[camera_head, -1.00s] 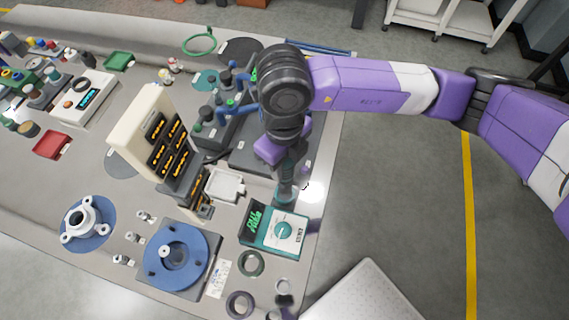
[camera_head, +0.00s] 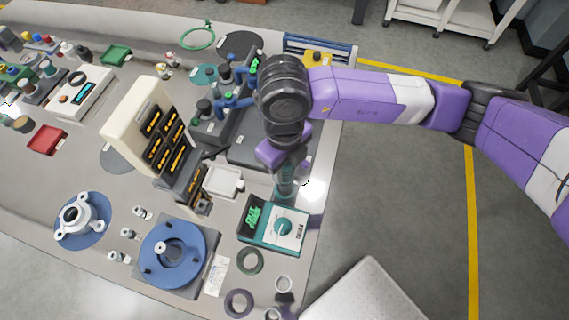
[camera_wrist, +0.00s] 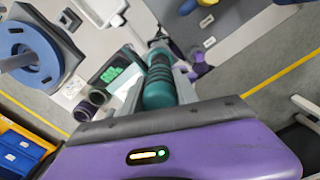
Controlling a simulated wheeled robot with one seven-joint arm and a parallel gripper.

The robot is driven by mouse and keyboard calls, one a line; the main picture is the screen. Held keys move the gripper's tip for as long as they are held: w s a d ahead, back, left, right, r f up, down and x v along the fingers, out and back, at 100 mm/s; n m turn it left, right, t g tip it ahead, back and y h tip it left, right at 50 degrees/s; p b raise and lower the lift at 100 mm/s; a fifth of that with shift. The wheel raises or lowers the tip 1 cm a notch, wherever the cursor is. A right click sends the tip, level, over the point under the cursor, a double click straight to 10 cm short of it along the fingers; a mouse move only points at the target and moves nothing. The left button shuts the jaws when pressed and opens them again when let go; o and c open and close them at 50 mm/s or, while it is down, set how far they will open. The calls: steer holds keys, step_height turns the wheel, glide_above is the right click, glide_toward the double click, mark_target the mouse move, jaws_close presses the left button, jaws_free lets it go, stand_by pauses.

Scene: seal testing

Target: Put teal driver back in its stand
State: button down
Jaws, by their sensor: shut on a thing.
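The teal driver (camera_wrist: 160,88) is held between the fingers of my gripper (camera_wrist: 158,70) in the wrist view. It also shows in the head view as a teal cylinder (camera_head: 285,183) below my wrist. My gripper (camera_head: 287,168) is shut on it, close to the far edge of a teal tester (camera_head: 272,226) with a green-lit display and a round dial. The driver's lower end is hidden, so I cannot tell whether it touches anything. I cannot clearly pick out the driver's stand; my arm covers part of the table behind the gripper.
A dark block with blue and green-topped parts (camera_head: 222,128) stands left of my wrist. A white tray (camera_head: 223,182) and a cream display panel (camera_head: 137,122) stand farther left. Rings (camera_head: 249,261) and a blue round fixture (camera_head: 173,252) lie toward the front.

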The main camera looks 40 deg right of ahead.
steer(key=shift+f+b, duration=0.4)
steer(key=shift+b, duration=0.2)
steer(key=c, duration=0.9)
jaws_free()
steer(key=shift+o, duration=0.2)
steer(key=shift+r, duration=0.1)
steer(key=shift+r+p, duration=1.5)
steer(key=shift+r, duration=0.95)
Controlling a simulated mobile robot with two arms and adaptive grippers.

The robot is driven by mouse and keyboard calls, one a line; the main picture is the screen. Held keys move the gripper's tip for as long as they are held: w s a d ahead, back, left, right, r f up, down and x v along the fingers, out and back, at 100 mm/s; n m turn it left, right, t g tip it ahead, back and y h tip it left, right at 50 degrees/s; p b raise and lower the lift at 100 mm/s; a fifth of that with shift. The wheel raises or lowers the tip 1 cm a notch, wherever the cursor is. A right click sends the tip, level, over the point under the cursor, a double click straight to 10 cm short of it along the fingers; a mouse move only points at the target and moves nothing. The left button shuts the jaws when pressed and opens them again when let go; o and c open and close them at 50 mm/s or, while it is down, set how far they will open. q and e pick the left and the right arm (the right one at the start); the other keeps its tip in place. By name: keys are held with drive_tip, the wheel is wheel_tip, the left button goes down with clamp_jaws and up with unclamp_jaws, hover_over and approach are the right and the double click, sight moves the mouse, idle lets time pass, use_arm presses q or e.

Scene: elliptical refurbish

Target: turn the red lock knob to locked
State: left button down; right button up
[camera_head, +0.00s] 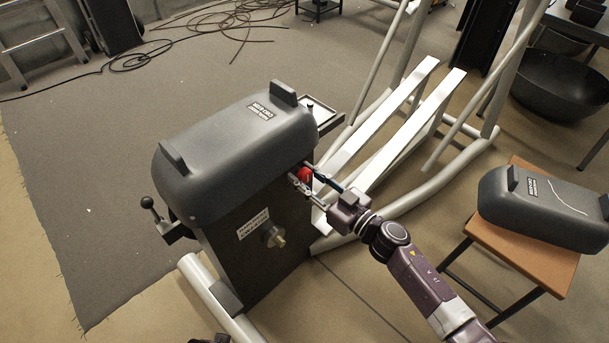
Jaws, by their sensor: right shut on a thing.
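The red lock knob (304,174) sticks out of the right side of the grey elliptical machine housing (235,150), just under its cover. My right gripper (303,177) reaches it from the lower right, with one finger on each side, and is shut on it. The fingers hide part of the knob, and I cannot read its lock position or any marking around it. A small dark shape (210,339) at the bottom edge may be the tip of my left gripper; too little shows to tell its state.
A black lever with a ball end (150,204) juts from the housing's left. White rails (395,130) and grey tubes of the frame lie behind my right gripper. A spare dark cover (535,200) rests on a wooden stool (515,262) at right. Grey matting (90,170) at left is clear.

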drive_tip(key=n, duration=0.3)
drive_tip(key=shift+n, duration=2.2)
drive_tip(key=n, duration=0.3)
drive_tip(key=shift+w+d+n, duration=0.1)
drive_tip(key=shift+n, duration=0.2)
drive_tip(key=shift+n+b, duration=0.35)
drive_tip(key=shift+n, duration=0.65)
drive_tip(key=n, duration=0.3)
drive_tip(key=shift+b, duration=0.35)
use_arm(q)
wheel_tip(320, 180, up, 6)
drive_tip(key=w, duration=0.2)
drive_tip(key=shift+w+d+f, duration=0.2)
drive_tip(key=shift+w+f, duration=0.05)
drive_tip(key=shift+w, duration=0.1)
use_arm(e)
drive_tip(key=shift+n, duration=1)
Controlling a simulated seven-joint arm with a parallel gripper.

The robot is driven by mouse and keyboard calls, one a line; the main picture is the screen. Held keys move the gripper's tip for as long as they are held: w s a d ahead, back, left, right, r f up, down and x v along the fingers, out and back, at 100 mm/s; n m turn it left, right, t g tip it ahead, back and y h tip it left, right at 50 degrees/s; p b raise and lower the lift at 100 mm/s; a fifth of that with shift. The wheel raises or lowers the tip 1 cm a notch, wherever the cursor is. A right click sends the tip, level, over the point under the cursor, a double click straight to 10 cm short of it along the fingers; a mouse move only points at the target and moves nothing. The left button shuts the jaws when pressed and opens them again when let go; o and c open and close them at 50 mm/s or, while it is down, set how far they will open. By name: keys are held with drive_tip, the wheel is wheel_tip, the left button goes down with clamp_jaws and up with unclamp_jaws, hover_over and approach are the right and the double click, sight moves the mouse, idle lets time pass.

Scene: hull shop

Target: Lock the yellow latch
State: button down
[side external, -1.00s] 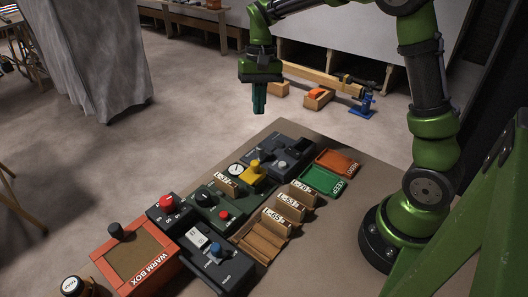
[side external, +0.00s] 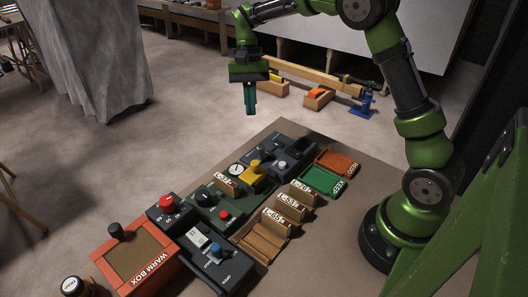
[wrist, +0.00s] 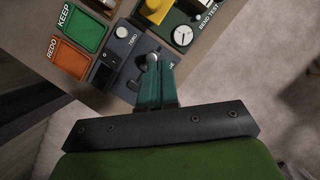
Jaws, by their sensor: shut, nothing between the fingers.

-----

* _Task instructions_
Retype each entry precisely. Skip images entirely.

* _Task solution_
[camera_head, -1.00s] 
[camera_head, +0.00s] 
[camera_wrist, +0.00s] 
Controlling a simulated wheeled robot with one seven-joint arm and a parallel gripper.

The robot is driven by mouse and keyboard calls, one a line; the main picture is the screen. Held keys move the gripper's tip for as long as they are held: w s a d ahead, back, left, right, r f up, down and x v along the fingers, out and back, at 100 mm/s; n m turn it left, right, t g tip it ahead, back and y h tip it left, right at 50 degrees/s; p b raise and lower the lift at 100 mm/s; a fifth of that with shift. The wheel raises or lowers the tip 1 cm a notch, wherever the cursor is. A right click sends the tip, level, over the point under the cursor, a double click straight to 10 cm short of it along the fingers; a mouse move only points at the target and moves nothing. The left button shuts the jaws when pressed and opens them again when let go; o and c open and close them at 50 mm/s or, while it is down, set how far they will open. The calls: steer holds keys, step_height turns the wheel, glide_above is the right click, glide_toward the double click, mark_target the mouse move, jaws_close presses the left button, jaws_free lets it go, stand_by pauses.

Scene: seal testing

Target: Put teal driver back in its stand
State: button down
Jaws, by their sensor: shut on a thing.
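The teal driver (camera_wrist: 160,88) is held between the fingers of my gripper (camera_wrist: 158,70) in the wrist view. It also shows in the head view as a teal cylinder (camera_head: 285,183) below my wrist. My gripper (camera_head: 287,168) is shut on it, close to the far edge of a teal tester (camera_head: 272,226) with a green-lit display and a round dial. The driver's lower end is hidden, so I cannot tell whether it touches anything. I cannot clearly pick out the driver's stand; my arm covers part of the table behind the gripper.
A dark block with blue and green-topped parts (camera_head: 222,128) stands left of my wrist. A white tray (camera_head: 223,182) and a cream display panel (camera_head: 137,122) stand farther left. Rings (camera_head: 249,261) and a blue round fixture (camera_head: 173,252) lie toward the front.

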The main camera looks 40 deg right of ahead.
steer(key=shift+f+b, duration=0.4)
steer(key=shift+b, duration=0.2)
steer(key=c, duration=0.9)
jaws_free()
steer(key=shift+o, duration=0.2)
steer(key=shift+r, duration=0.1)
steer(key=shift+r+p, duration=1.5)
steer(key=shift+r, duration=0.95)
Controlling a simulated mobile robot with two arms and adaptive grippers.

The robot is driven by mouse and keyboard calls, one a line; the main picture is the screen. Held keys move the gripper's tip for as long as they are held: w s a d ahead, back, left, right, r f up, down and x v along the fingers, out and back, at 100 mm/s; n m turn it left, right, t g tip it ahead, back and y h tip it left, right at 50 degrees/s; p b raise and lower the lift at 100 mm/s; a fifth of that with shift. The wheel raises or lowers the tip 1 cm a notch, wherever the cursor is. A right click sends the tip, level, over the point under the cursor, a double click straight to 10 cm short of it along the fingers; a mouse move only points at the target and moves nothing. The left button shuts the jaws when pressed and opens them again when let go; o and c open and close them at 50 mm/s or, while it is down, set how far they will open. q and e pick the left and the right arm (the right one at the start); the other keeps its tip in place. By name: keys are held with drive_tip, the wheel is wheel_tip, the left button goes down with clamp_jaws and up with unclamp_jaws, hover_over and approach are the right and the double click, sight moves the mouse, idle lets time pass, use_arm presses q or e.

Scene: elliptical refurbish

Target: turn the red lock knob to locked
State: left button down; right button up
[camera_head, +0.00s] 
Jaws, by their sensor: right shut on a thing.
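The red lock knob (304,174) sticks out of the right side of the grey elliptical machine housing (235,150), just under its cover. My right gripper (303,177) reaches it from the lower right, with one finger on each side, and is shut on it. The fingers hide part of the knob, and I cannot read its lock position or any marking around it. A small dark shape (210,339) at the bottom edge may be the tip of my left gripper; too little shows to tell its state.
A black lever with a ball end (150,204) juts from the housing's left. White rails (395,130) and grey tubes of the frame lie behind my right gripper. A spare dark cover (535,200) rests on a wooden stool (515,262) at right. Grey matting (90,170) at left is clear.

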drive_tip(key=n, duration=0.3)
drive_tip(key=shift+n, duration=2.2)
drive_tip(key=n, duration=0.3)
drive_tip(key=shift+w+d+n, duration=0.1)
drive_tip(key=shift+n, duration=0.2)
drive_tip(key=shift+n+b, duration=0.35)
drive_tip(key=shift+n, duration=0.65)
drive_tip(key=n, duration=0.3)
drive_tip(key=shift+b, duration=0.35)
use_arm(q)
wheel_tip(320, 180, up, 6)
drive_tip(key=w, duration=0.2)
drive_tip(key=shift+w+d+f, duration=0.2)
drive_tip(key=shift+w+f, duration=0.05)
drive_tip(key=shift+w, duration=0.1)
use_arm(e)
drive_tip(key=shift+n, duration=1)
Controlling a simulated seven-joint arm with a parallel gripper.

The robot is driven by mouse and keyboard calls, one a line; the main picture is the screen. Held keys move the gripper's tip for as long as they are held: w s a d ahead, back, left, right, r f up, down and x v along the fingers, out and back, at 100 mm/s; n m turn it left, right, t g tip it ahead, back and y h tip it left, right at 50 degrees/s; p b raise and lower the lift at 100 mm/s; a fifth of that with shift. The wheel raises or lowers the tip 1 cm a notch, wherever the cursor is. A right click sends the tip, level, over the point under the cursor, a double click straight to 10 cm short of it along the fingers; a mouse move only points at the target and moves nothing. The left button shuts the jaws when pressed and opens them again when let go; o and c open and close them at 50 mm/s or, while it is down, set how far they will open. By name: keys are held with drive_tip, the wheel is wheel_tip, the left button goes down with clamp_jaws and up with unclamp_jaws, hover_over and approach are the right and the double click, sight moves the mouse, idle lets time pass.

Scene: hull shop

Target: Lock the yellow latch
State: button down
[side external, -1.00s] 
[side external, +0.00s] 
[wrist, +0.00s] 
Jaws, by their sensor: shut, nothing between the fingers.

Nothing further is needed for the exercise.